On Taobao you can also purchase any number of anti-pollution masks. In fact a China Daily article from December 2015 noted a steady rise in the mask orders from the online market. Some are very stylish. Some are cute. Some are, well, interesting. If you have been hankering for a face mask that looks like you have a teddy bear on the lower half of your face then you can make that happen. Probably the most popular are the basic white 3M disposable masks. Although unfortunately that mask you buy might not be real. It might cover your face but not protect you from the pollution. In December 2015 Chinese customs authorities seized 120,000 counterfeit masks in two separate raids. Counterfeit face masks, who would have thought? Well, it is China.

7-Chloe-tamara-masks-10

C and I get wacky in our Vogmasks.

The other day I saw a woman walking toward me in the street and I noticed her striking face mask. It was black with silver adornments. Although what popped into my mind was “Hannibal Lecter,” which admittedly sounds gauche rather than graceful, I did find myself thinking I would like to have a mask like that. Is this what it has come to? My coveting anti-pollution masks as an accessory? As far as I know Louis Vuitton and Juicy Couture are not yet into designing face masks, but is it only a matter of time?  Should I get in on this before it is too late?

Honestly, as stylish and fashionable as my mask is I am not that into wearing it. I wear glasses and whenever I put on the mask, which tends to be in winter when the air quality levels are on average worse, they fog up. In general if the air quality levels are high, over 150, I try to limit my time outdoors and my nanny keeps my daughter inside. On weekdays that is pretty easy. I live only a ten minute walk from work and there is an indoor play area for kids within the building. On weekends it can be a downer if I have plans to get out for a walk or head to a museum. Poor air quality can be the deciding factor in our extracurricular activities.

If we do have to stay indoors though the Consulate provides us with BlueAir purifiers; they are reportedly some of the best on the market. We receive one for each room. At least every six months the management section delivers us new filters and we change them. It is super easy to change them but it is astonishing how dirty the filters are after six months in a small apartment even with four purifiers running.

2015-10-14 15.57.12

Few things say “have a great holiday” than buying yourself or your loved ones an anti-pollution mask.

When people hear about air pollution that hangs in a pall over a city they do think of China, but usually it is Beijing that is in the news. And frankly, I guess with all things being relative, Shanghai is really not all that bad. It is not Beijing. It is not Shenyang. It is not Chengdu. In fact in a 2014 study examining the PM 2.5 levels across China that ranked 74 Chinese cities by their air quality, Shanghai came in at 48th place. And if you look across the world Shanghai is not Delhi or Peshawar or Ulaanbaatar.

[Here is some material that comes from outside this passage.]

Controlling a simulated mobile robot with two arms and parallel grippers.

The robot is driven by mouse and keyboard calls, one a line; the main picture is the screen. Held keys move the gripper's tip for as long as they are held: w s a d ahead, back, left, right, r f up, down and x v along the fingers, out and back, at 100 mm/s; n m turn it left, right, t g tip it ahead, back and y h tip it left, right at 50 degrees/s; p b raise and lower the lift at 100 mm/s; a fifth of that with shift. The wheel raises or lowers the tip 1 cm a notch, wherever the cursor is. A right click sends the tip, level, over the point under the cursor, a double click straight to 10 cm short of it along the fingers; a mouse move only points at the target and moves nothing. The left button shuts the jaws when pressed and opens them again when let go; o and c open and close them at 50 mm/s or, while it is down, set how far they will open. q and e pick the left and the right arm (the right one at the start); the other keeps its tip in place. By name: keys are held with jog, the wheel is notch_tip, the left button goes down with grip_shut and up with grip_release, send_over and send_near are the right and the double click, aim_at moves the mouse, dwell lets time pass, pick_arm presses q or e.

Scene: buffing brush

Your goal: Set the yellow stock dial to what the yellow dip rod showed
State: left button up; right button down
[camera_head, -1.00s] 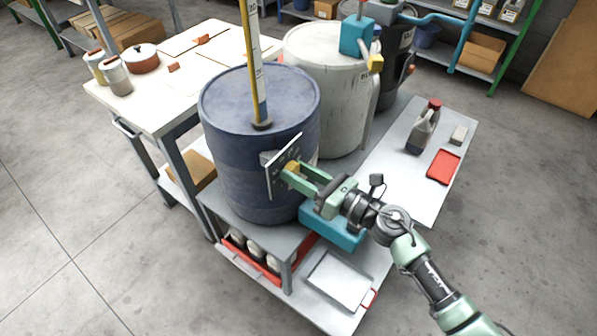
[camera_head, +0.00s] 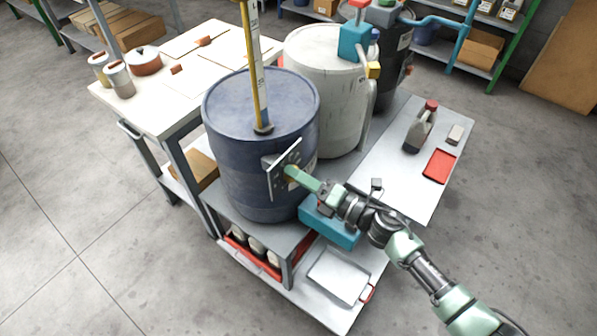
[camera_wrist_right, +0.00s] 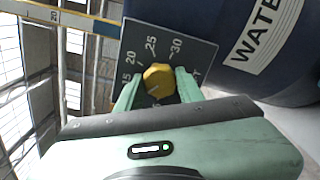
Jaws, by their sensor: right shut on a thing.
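The yellow stock dial is a yellow knob (camera_wrist_right: 158,80) on a dark plate (camera_wrist_right: 196,48) with pale numbers; 15, 20, 25 and 30 are readable in the wrist view. The plate (camera_head: 284,168) is on the front of the blue drum (camera_head: 235,125). My right gripper (camera_wrist_right: 157,88) is shut on the knob, one finger on each side. It also shows in the head view (camera_head: 296,176), turned edge-on. The knob's pointer is not clear. The yellow dip rod (camera_head: 255,75) stands upright in the drum's top; its scale is too small to read there. My left gripper is out of view.
A whitish drum (camera_head: 325,90) stands behind the blue one. A worktable (camera_head: 190,75) with cans is at the left. A teal box (camera_head: 330,226) is below my right gripper.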

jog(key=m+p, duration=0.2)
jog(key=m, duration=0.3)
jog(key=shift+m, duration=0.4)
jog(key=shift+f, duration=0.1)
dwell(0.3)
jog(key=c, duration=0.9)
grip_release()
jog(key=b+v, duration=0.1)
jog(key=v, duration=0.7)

I am not sure this makes the level more tolerable or okay, but I do realize that things could be worse. (Though they could most certainly also be better – on the most recent day I checked the PM2.5 it was 153 or “unhealthy” in Shanghai, and 46 in Washington, DC, and in Los Angeles, a city known for its smog, the level was 9, yes NINE, with a daily average of 41.)

I do not know where Shanghai’s average PM2.5 level falls. I have a colleague though who could probably tell you as he has created a spreadsheet or a computer program that figures out the average and he can tell you the range for each city where we have a diplomatic mission in China. This is the kind of thing I guess some people do for fun in China. To think that before I arrived in Shanghai I never once thought about checking the Air Quality Monitor (AQI). Now it is something I check fairly regularly. It is part of my vocabulary.

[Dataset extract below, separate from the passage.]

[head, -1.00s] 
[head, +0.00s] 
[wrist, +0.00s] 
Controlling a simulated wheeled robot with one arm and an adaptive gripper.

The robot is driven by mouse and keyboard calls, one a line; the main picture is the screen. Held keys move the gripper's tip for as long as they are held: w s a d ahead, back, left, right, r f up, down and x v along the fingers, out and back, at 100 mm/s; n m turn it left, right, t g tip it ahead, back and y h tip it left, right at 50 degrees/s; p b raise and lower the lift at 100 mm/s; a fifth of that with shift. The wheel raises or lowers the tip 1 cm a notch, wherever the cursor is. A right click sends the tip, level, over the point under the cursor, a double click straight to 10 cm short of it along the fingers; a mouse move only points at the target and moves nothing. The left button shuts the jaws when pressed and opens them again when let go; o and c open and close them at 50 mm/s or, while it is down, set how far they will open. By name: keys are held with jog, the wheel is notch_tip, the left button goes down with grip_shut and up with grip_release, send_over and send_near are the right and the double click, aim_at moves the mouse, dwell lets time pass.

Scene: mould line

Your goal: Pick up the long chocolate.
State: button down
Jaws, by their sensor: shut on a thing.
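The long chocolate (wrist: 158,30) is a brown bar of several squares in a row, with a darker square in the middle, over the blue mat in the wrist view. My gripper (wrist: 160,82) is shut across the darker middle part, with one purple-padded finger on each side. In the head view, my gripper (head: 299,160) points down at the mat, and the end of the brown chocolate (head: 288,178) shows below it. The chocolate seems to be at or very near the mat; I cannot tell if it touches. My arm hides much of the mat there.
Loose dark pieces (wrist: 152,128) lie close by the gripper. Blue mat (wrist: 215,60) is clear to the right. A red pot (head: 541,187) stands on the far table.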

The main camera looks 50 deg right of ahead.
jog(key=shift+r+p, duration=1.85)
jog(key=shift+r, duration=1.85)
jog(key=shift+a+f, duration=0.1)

I do not check the monitor so much now as I used to when I first arrived though. One hardly needs to check when just a glance out the window will give you the kind of “mask” or “no mask” indication you are looking for. If you want the exact numbers so you can complain smartly at work, then yes, you will need to check it. But if I haven’t checked it, then I am sure someone at work has.

Window View Montage

My apartment view on a good, bad, and ugly air quality day

All kidding aside, the pollution levels may have some long term affects on myself and my child and I do not yet know what they might be. In the short term however I do notice that I need to use my asthma inhaler more in China, and particularly more in the winter. And in October I was Medevac’d to the US for a procedure for a heart condition I developed in China. I have no idea if the air quality had anything to do with it but I did not have a heart condition before I came to Shanghai.

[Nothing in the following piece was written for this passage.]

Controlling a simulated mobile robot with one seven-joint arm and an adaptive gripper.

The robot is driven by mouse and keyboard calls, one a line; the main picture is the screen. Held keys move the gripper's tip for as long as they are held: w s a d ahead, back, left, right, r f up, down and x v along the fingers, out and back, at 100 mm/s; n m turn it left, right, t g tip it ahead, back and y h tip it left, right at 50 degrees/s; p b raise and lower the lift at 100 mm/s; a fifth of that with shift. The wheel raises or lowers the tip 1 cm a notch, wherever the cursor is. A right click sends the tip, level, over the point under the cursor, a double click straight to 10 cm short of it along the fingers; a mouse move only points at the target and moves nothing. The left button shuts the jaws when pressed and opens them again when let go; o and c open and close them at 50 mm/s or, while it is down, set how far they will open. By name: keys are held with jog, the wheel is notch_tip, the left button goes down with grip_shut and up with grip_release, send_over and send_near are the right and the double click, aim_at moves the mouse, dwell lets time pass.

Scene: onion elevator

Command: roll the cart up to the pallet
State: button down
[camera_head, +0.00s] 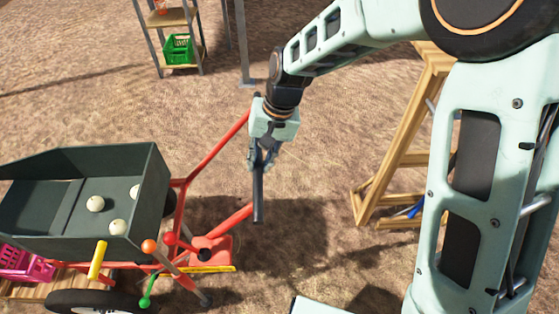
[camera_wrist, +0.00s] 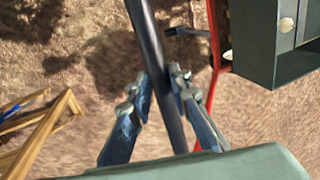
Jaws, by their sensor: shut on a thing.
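The cart has a dark grey-green hopper (camera_head: 135,215) on a red frame (camera_head: 180,200), with a black tyre (camera_head: 95,301) at the bottom edge. Red bars run from the frame to a dark handle bar (camera_head: 258,205). My gripper (camera_head: 262,158) is shut around this bar, right of the hopper. In the wrist view the bar (camera_wrist: 150,35) passes between both fingers of my gripper (camera_wrist: 161,88). Wooden boards (camera_head: 45,290) at the lower left, under a pink crate, may be the pallet; I cannot tell for sure.
Several pale round onions (camera_head: 95,204) lie in the hopper. Levers with coloured knobs (camera_head: 149,246) stand at its front. A wooden stand (camera_head: 395,165) is at the right. A metal shelf with a green crate (camera_head: 178,49) stands at the back. Bare ground lies between them.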

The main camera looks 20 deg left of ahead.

I sometimes daydream about being somewhere I do not have to think about AQI. There are so many places on my projected bid list for my next tour that might not fit that bill. I wonder if I will eliminate them as a result? There are days when I suppose the only reasonable next place should be an island country with few high rises, few polluting industries, few skyscrapers. A place I might reset the damage done this tour. When on vacation outside of China, away from the AQI monitor I do feel liberated, and I realize how much it does affect my life in Shanghai. When in Shanghai, I get used to it.

IMG_20160201_184137

Is this the next step? Do my cats need their own kitty masks? And yes, this is my actual cat. And yes she kept this mask on and let me take pictures.